Practicing Presence: Internal Models

Meditation helps us access and internalize the good in the universe, letting it expand within us and become a resource we carry around all the time. The way we first learn to do this internalizing of any kind of presence is through our relationships with others. The people around us when we are growing up help us form some initial internal framework of what people and reality are like. We learn others are harsh and scary or that there is great good in the world – maybe both. We then carry around these internal representations and they “help” us interpret all the other things we experience. They also help us form “rules” or “models” we unknowingly consult while interacting with the world. This all happens most of the time underneath our conscious awareness, so these internal models are having an effect all the time without us knowing it.

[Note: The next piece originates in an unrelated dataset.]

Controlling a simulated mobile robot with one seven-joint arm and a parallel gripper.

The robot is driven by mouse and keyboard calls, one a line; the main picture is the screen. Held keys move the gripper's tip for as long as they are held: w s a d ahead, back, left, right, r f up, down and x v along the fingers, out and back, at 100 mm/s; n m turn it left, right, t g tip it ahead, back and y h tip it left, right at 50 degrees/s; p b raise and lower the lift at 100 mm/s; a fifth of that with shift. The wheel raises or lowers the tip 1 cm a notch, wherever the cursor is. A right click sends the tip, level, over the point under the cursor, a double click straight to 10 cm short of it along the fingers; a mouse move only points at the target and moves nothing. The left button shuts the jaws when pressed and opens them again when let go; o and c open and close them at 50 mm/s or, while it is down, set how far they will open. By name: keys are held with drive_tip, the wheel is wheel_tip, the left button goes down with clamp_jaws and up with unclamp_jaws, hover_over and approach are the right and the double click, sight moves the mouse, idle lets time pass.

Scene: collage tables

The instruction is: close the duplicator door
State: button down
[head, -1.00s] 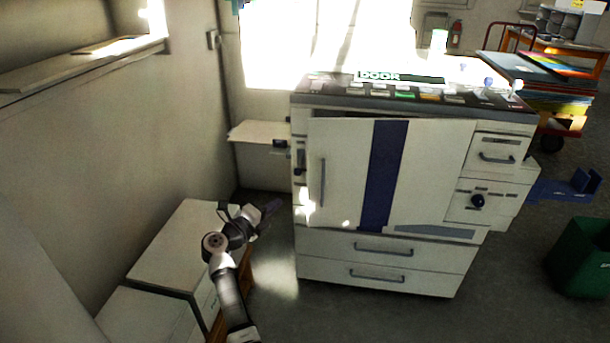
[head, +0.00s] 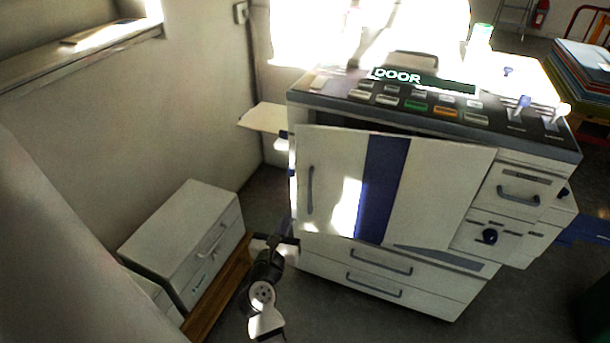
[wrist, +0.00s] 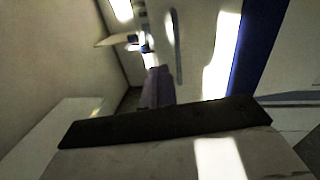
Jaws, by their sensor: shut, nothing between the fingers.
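The duplicator (head: 400,262) is a large white machine with a dark control panel on top. Its door (head: 430,195) is white with a dark blue vertical stripe and a grey handle near its left edge. The door stands ajar, with a dark gap along its top edge. The door also shows in the wrist view (wrist: 195,50), with its handle upright at the top middle. My gripper (head: 286,226) is low in front of the machine's lower left, below the handle. Its purple fingers (wrist: 155,88) are shut and empty. I cannot tell if they touch the machine.
The control panel's display (head: 424,81) reads DOOR. A white cabinet (head: 185,235) on a wooden base stands left of my arm, near the wall. A side tray (head: 263,118) juts from the machine's left. A coloured stack (head: 585,70) is at the far right.

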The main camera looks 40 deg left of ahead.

Luckily, no matter what your early models were like, you can form and shape these internal models over time through practice. The way we do that is by imagining and practicing a helpful presence – locating it and then letting it expand and seep into all the parts of our being. Think of someone you know has a calm confidence – not someone who is pretending, but who really has some gravity to them. Most of us are able to filter through our experience and find one person who is strong. We have a certain magnetism inside us that leads us to find these folks. I have also spoken with people who, even though they haven’t had great external models, have found real goodness and compassion inside themselves. Sometimes it seems to have spontaneously generated. The fact that we can conjure up these images of goodness whether from fragments of a few different external figures in our lives or a spirit buried deep within ourselves means there must be good somewhere out there. Just don’t forget it’s actually inside you, too.

The next thing to do, once you locate a model that is helpful, is what some have called “practicing presence.” It is practicing the presence of the good – calling up the essence of those good and trustworthy humans you have known and allowing the goodness they embody to expand in your being until it is also who you are and has helped reshaped those previous internal models. Even if you have already had somewhat good models in the past, practicing the presence of the good and compassionate, in all its forms, is helpful.

The goal is that this goodness ceases to be attached to any one person, but is just goodness itself that overtakes your being. You will find that there is no one person or character that represents good perfectly, but you can take different things from different people – the ways they are specifically good. You will also want to move from complete dependence on one specific person to practicing the “Spirit” of goodness, unattached and freeform. We are never fully independent of others, but in this way we move from needing to look to others for our security to becoming one of the responsible ones to whom others look for their strength. That is what happens when you take to practicing this Presence within yourself: you become a helpful figure for someone else to carry around inside themselves.

If we take part in practicing the good Presence, we can stop blaming others for not giving us what we need and stop waiting around for them to come and make things right. We will then have no more excuses. We will have to take responsibility and become substantial ourselves – from within. Careful: through meditation, you will become powerful. For some reason, that is scary. It is probably because we are so used to looking outside ourselves for strength and not within.